Growing up in some of the most rustic parts of the world, time and again, water came at a price. During his early days in the Fiji Islands in 1996, his father took a motorboat across to the mainland to get gallons of water back for use at home.
“We once ran out of water and I decided to use sea water to cook some oats,” recalls Nyjah’s mother, Kelle.
“I boiled it for an hour and a half, yet the food was inedible. It was an awful situation and the first experience for us when it came to water,” she adds.
The situation was no different when the Hustons moved to mainland Fiji.
“The water from the faucet was brown and couldn’t be used. So once again, someone had to drive and bring back containers of water. We are family of seven, I had to ration the supply. It really made me appreciate its importance,” Kelle says.
When they moved to Puerto Rico in 2006, Nyjah and his four siblings had to fill buckets of water from a holding tank at the bottom of their property, and walk up to their home. Kelle on her part had the kids realise that there were people who had it far worse, and had to walk to a river or a well, all for dirty water.
“Nyjah was never happy about it. His back hurt and it was affecting his skating, which meant the world to him. But we really didn’t have a choice,” Kelle recalls.
It’s a memory that remains with the family. So, when Nyjah’s skateboarding took off, he decided to work on the water issue around the world through his charity, Let it Flow, a non-profit organisation started in 2008.
“Let it Flow means a lot to me. It’s about helping people in any way possible and spreading positivity. Coming to Janwaar made perfect sense, since we were not only helping the kids with skateboarding, but also the community with the water problem,” Nyjah says.
“Kelle reached out to us after she heard of a project that combined skateboarding and water.It was a major reason for them to come down and see how skateboarding had an impact on Janwaar and its water issues,” says Ulrike Reinhard, CEO at Janwaar Castle Community Organisation.

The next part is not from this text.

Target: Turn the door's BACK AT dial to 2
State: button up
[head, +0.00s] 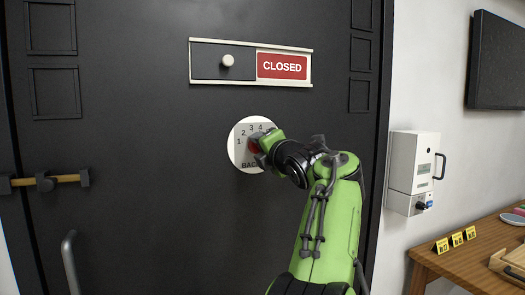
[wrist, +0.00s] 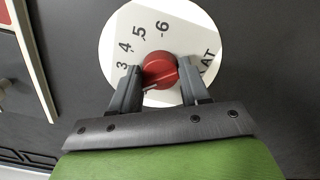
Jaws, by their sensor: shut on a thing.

The water doctors on the Let it Flow team are brothers Joshua and Cody Barker. At Janwaar, they fixed a number of broken hand pumps that the households close by had abandoned, in addition to demonstration the use of water filters, which were later given out to the residents.
“The water problem is something that you always hear about, but then you think — I’m not really going to be able to do anything about it, especially when you have water at your disposal. You’re so used to it that you don’t realise that it would be gone some day,” Joshua says.
Cody was the first to work on water in 2010 via his bottled water company called, People Water. A part of the sales was used to fund water projects in Nicaragua and Ghana. They were also drilling wells where they would spend anywhere between $4000-12,000. So Cody decided to get into repairing the existing wells.
“At times, even that wasn’t enough since the water was still dirty. So filtration became a natural progression, which is a major part of what we do today,” Cody explains.
“What a lot of people don’t understand is the fact that water that tastes good isn’t necessarily clean. We spent a lot of time explaining this to the people of Janwaar, since they prefer the water from the well to that from the hand pump,” he adds.
The Let it Flow team has also carried out projects in Haiti, Ghana, Philippines, Ethiopia and Cambodia. There have been many moments that have touched the team — from the sight of a queue of buckets at the only well in Haiti to a community rejoicing when a defunct well was fixed after eight years. But for Kelle, the one in Fiji earlier this year was the most fulfilling.
“You normally associate Fiji with luxury vacations and fancy bottled water — the reality is very different as I had experienced it. On our recent visit, we went to remote parts where the water authorities were unable to service the people. They had just experienced a hurricane, so it was the right time,” Kelle says.
“When we went to a school, the principal was in tears since all they had was a little mud hole in the ground. The water was really bad, the kids were sick. It was a special trip for me, it felt so good to give back to the people,” she says.
To make water accessible to the folks at Janwaar around the year, which is a first for the residents, the Let it Flow team also donated money to fund a solar project. Besides, the panels also power floodlights at the park that make skateboarding possible after sundown.
Skateboarding of course remains the prime focus for Nyjah for now, especially after its inclusion at the 2020 Olympics in Tokyo, Japan, which will take the sport to other communities around the world.
“The sport has grown a lot in the last five to 10 years, which is one reason why it came to Janwaar. I think the efforts need to continue,” Nyjah says.
At Janwaar, the flow is sure to continue both on and off the skateboard in the years to come.